His peers describe Dean as a consummate professional with a great love of broadcasting.
David L. Nelson
David L. Nelson (1921-2017) was a well-respected leader whose dedication led to a long and influential career in broadcasting.
From 1953-1962 David was employed by both the Green Bay Newspaper Company and Post Corporation of Appleton where he served as CFO and as a director of both corporations. When the companies parted in 1962, David devoted his interests solely to Post Corporation. There he served as a director and COO and CFO until 1984 when the corporation was sold. David was executive vice president and COO when the firm was sold.

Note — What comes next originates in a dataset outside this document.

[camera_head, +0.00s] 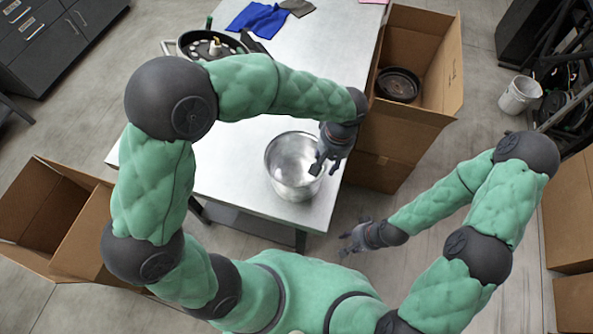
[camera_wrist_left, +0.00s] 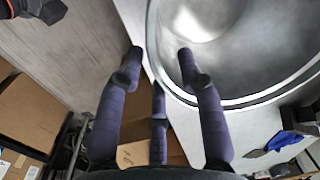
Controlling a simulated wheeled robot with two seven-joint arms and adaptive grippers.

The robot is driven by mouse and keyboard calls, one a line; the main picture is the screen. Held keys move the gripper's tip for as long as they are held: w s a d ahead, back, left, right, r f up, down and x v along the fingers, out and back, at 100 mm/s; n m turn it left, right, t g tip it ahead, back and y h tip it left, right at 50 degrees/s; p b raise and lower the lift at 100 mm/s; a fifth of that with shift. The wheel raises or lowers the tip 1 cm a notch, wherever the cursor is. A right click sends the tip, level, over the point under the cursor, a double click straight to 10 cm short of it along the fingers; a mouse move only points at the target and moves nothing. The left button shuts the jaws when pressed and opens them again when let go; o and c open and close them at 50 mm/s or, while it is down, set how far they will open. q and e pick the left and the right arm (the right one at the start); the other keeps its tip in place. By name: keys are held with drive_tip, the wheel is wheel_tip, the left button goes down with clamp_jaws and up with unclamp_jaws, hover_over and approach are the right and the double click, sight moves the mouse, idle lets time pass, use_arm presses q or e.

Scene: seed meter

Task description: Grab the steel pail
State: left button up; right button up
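The steel pail (camera_head: 284,160) stands upright and looks empty at the near right part of the table. Its wide mouth fills the upper right of the left wrist view (camera_wrist_left: 245,45). My left gripper (camera_head: 323,168) is at the pail's right rim, open with nothing held. In the left wrist view its fingers (camera_wrist_left: 158,62) are spread, with one over the pail's mouth and the others outside the rim. I cannot tell whether any finger touches the pail. My right gripper (camera_head: 347,242) is open and empty, low in front of the table's right corner.
The metal table (camera_head: 235,165) has its right edge close beside the pail. An open cardboard box (camera_head: 400,135) holding a black round part (camera_head: 398,85) stands right of it. A black disc assembly (camera_head: 205,45) and a blue cloth (camera_head: 259,20) lie farther back. A white bucket (camera_head: 519,96) stands far right.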

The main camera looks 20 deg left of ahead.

In 1984 David purchased radio stations in Eau Claire and subsequently purchased radio stations in Missouri, Iowa, and North Dakota. He also bought television stations in Green Bay, Eau Claire; Marquette, Michigan; and Rochester, New York.
David never retired. He had ownership in Holiday Travel Service of Eau Claire and Winnebago Color Press in Menasha. He served as an officer and director of these firms until his death.

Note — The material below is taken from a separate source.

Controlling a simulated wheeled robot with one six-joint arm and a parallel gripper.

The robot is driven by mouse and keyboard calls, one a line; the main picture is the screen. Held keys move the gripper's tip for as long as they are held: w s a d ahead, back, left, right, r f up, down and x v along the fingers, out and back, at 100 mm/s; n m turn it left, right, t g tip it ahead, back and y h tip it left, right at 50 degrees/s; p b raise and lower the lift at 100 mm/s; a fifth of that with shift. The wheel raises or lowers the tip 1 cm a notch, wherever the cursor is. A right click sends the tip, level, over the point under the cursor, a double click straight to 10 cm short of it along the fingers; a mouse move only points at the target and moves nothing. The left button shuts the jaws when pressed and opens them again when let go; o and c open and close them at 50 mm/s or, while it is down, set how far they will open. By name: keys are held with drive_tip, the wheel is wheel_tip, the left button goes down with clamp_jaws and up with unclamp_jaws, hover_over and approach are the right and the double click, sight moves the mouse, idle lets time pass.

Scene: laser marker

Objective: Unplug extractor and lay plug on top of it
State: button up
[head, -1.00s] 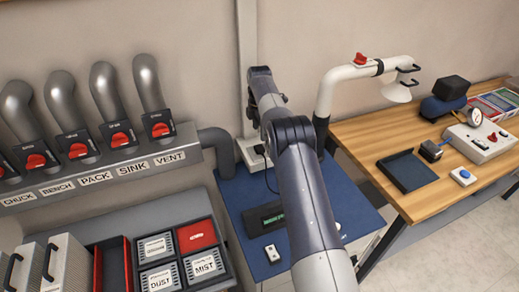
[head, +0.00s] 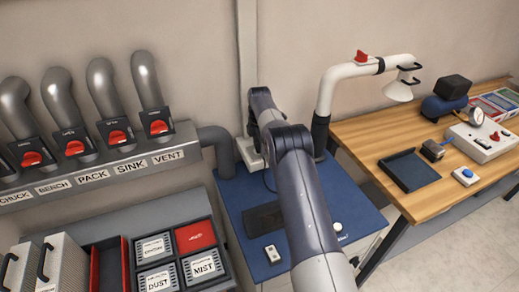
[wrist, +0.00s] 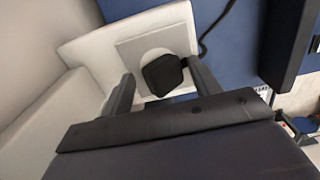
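The extractor (head: 229,194) is a blue box below the wall duct, with a dark display panel (head: 263,217), a white switch (head: 271,253) and a round knob (head: 338,226) on top. The white socket box (head: 247,154) stands at its back left. In the wrist view the black plug (wrist: 163,75) is between the two fingers of my gripper (wrist: 161,80), in front of the round recess of the white socket (wrist: 123,45). In the head view my arm hides the gripper and plug.
A black cord (wrist: 210,38) runs beside the socket. A grey duct (head: 217,149) is to the left, and a white fume arm (head: 340,78) rises close on the right. A wooden bench (head: 377,137) with a dark tray (head: 408,170) is further right.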

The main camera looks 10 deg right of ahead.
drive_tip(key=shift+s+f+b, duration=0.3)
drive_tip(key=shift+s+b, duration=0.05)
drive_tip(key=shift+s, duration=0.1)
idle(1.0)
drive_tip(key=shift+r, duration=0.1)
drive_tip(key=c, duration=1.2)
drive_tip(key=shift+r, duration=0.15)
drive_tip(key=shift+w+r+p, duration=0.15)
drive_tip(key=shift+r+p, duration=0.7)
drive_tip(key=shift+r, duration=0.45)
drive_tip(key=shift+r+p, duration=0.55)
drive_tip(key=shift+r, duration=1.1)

David is described as a strong, tough, and caring leader. He had high standards, wouldn’t take shortcuts, and had a loyal group of people who worked for him.
His dedication to his community culminated in a $100 million gift from his estate to Community Foundation for the Fox Valley Region.
Fannie Mason Steve
Fannie Mason Steve (1877-1969) was a teacher, musician, mentor, and tireless advocate for the joys of exercise and life. At the age of 55, after decades as a classroom teacher, Fannie launched a pioneering broadcast career focused on early childhood education. She spent 35 years teaching music and physical education on WHA’s School of the Air, engaging young listeners with just the sound of her voice and a piano.
Fannie grew up in a musical family and started as a teacher in Madison public schools. In 1931 she joined WHA and launched “Rhythm and Games.” The show featured music and activities to inspire imagination, healthy habits, and group spirit. She had a radiant voice that captivated her young listeners.
“Rhythm and Games” was heard by more than 60,000 children each week and was also later broadcast on WHA-TV. She was also an advocate of women’s rights saying, “a chance to live her own life – which infers a chance to do as she wishes – is the right of every woman.”
Fannie received numerous awards including the 1962 McCall’s Golden Mike Award for “outstanding service to the youth of America.” She retired in 1966 at the age of 90.